• **Work required**:
Pick out the lines below that include the string "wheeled".

####################

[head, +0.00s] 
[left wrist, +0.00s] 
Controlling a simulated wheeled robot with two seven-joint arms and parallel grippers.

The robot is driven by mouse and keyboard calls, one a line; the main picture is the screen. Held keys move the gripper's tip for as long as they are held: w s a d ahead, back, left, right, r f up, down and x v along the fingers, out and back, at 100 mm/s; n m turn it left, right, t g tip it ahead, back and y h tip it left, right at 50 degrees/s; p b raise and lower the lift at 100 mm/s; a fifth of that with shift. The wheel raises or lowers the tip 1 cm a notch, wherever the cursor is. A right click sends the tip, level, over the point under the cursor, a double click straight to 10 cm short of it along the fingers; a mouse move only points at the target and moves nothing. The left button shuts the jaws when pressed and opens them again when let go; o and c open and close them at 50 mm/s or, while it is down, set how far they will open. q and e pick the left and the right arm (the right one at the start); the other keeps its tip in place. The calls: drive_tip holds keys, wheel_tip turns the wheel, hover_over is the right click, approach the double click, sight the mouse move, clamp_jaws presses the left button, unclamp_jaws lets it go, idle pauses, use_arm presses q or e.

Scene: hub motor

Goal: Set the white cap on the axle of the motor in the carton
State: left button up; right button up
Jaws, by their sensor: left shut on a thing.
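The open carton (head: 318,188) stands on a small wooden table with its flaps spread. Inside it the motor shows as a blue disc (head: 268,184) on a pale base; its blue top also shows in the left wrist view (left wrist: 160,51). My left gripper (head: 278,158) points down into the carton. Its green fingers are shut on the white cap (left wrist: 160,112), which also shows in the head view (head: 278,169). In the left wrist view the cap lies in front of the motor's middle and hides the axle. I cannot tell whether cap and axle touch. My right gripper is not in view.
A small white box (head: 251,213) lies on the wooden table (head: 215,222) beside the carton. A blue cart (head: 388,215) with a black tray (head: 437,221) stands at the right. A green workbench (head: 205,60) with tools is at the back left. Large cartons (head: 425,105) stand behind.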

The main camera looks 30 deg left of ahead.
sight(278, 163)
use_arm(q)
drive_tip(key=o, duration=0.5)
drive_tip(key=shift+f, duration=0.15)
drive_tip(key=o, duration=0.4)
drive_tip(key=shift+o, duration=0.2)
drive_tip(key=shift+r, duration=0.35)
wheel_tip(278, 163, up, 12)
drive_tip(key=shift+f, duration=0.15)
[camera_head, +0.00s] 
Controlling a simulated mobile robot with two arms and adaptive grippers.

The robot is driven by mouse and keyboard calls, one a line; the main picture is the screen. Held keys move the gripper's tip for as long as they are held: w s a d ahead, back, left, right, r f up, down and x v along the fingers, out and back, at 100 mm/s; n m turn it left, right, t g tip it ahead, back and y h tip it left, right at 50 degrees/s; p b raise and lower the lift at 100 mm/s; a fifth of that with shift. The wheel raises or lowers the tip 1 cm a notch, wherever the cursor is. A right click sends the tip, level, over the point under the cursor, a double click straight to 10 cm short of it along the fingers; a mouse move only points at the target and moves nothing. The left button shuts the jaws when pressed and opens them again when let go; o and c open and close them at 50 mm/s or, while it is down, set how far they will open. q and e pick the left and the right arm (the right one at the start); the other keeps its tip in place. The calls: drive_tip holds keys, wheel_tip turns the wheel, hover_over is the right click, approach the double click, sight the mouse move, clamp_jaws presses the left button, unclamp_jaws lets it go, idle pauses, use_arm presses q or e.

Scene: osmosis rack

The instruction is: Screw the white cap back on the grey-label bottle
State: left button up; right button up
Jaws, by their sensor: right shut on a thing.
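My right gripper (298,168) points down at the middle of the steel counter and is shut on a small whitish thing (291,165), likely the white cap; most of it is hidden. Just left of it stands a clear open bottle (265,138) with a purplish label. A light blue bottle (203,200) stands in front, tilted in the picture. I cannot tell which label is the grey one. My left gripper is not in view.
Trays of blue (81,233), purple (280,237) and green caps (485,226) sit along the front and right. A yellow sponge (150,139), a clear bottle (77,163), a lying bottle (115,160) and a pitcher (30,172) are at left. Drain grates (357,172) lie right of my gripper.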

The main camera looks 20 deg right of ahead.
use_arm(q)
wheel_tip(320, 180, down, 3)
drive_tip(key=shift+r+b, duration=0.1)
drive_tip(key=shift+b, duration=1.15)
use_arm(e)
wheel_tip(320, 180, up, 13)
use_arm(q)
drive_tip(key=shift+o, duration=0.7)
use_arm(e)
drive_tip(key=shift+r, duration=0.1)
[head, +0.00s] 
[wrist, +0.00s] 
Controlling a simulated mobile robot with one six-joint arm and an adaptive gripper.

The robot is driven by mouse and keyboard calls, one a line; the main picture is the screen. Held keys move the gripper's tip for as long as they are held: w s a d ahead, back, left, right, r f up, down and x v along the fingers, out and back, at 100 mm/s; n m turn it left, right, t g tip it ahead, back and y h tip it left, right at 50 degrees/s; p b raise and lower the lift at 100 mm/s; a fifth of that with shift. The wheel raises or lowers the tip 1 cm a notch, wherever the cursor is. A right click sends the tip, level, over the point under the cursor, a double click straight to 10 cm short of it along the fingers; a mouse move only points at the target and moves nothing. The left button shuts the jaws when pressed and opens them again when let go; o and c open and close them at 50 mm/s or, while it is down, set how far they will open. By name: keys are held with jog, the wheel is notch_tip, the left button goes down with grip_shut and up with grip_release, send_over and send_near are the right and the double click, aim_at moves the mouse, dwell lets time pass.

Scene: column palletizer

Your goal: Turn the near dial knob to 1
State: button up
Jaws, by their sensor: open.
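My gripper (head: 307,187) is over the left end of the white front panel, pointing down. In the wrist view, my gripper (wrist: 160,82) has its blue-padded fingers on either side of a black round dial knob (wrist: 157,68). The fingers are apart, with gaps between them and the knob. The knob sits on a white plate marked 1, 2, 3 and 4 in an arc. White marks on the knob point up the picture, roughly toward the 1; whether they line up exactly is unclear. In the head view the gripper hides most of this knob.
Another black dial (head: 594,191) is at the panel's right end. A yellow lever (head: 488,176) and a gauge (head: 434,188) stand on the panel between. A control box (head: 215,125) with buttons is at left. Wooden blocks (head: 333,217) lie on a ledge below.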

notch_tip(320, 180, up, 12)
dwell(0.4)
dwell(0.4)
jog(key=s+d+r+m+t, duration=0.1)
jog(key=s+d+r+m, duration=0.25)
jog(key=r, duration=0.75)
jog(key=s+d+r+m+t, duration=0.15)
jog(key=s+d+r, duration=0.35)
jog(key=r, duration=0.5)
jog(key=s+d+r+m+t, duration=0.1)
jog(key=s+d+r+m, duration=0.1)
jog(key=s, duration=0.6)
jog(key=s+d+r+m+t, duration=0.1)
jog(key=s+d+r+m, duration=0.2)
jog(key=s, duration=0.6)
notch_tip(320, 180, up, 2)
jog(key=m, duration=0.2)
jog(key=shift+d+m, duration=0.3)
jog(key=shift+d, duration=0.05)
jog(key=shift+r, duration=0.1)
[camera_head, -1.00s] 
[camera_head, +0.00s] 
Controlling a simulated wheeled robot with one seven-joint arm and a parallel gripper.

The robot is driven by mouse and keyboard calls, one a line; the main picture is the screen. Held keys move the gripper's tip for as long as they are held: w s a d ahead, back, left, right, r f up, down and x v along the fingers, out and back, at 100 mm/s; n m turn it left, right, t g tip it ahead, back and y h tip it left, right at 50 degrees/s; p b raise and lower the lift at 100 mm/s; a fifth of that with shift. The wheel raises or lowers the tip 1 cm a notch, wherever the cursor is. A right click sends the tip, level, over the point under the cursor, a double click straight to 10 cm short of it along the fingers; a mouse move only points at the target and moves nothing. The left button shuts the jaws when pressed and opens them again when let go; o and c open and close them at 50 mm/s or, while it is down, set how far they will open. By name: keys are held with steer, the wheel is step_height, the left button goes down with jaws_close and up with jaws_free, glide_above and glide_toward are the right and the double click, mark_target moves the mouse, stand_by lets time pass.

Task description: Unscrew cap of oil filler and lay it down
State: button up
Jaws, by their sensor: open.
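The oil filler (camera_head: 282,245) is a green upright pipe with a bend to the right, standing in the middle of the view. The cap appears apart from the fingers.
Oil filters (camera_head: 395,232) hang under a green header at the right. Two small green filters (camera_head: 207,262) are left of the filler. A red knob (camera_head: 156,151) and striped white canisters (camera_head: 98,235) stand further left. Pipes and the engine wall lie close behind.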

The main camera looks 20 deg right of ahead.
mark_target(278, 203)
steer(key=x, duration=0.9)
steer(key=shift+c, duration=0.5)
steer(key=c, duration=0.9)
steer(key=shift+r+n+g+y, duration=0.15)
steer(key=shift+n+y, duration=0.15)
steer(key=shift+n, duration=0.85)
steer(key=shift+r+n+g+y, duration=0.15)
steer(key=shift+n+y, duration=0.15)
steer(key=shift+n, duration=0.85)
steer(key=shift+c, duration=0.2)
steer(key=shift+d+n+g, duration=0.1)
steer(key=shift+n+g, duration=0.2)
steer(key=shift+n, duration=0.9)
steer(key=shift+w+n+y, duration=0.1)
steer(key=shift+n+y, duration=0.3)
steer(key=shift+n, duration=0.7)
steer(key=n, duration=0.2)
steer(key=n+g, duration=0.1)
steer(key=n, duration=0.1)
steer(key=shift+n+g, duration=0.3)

####################

• **Answer**:
Controlling a simulated wheeled robot with two seven-joint arms and parallel grippers.
Controlling a simulated wheeled robot with one seven-joint arm and a parallel gripper.

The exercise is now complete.